• EXERCISE: Extract all data as written.

»»

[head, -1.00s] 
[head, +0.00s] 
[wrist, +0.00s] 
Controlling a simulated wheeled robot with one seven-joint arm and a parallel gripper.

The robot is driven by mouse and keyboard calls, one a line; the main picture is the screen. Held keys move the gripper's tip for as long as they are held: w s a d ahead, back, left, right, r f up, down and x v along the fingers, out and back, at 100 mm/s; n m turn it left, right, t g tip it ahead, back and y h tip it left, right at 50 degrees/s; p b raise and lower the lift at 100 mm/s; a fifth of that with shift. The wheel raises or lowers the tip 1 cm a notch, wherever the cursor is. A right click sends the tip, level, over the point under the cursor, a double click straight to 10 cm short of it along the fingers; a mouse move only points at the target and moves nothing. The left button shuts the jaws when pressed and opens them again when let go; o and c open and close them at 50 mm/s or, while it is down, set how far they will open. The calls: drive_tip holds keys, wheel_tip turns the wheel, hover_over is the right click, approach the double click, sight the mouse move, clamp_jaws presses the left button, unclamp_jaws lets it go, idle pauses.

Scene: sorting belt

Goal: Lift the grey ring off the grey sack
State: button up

««

• FINAL RESULT:
[head, -1.00s] 
[head, +0.00s] 
[wrist, +0.00s] 
Controlling a simulated wheeled robot with one seven-joint arm and a parallel gripper.

The robot is driven by mouse and keyboard calls, one a line; the main picture is the screen. Held keys move the gripper's tip for as long as they are held: w s a d ahead, back, left, right, r f up, down and x v along the fingers, out and back, at 100 mm/s; n m turn it left, right, t g tip it ahead, back and y h tip it left, right at 50 degrees/s; p b raise and lower the lift at 100 mm/s; a fifth of that with shift. The wheel raises or lowers the tip 1 cm a notch, wherever the cursor is. A right click sends the tip, level, over the point under the cursor, a double click straight to 10 cm short of it along the fingers; a mouse move only points at the target and moves nothing. The left button shuts the jaws when pressed and opens them again when let go; o and c open and close them at 50 mm/s or, while it is down, set how far they will open. The calls: drive_tip holds keys, wheel_tip turns the wheel, hover_over is the right click, approach the double click, sight the mouse move, clamp_jaws presses the left button, unclamp_jaws lets it go, idle pauses.

Scene: sorting belt

Goal: Lift the grey ring off the grey sack
State: button up

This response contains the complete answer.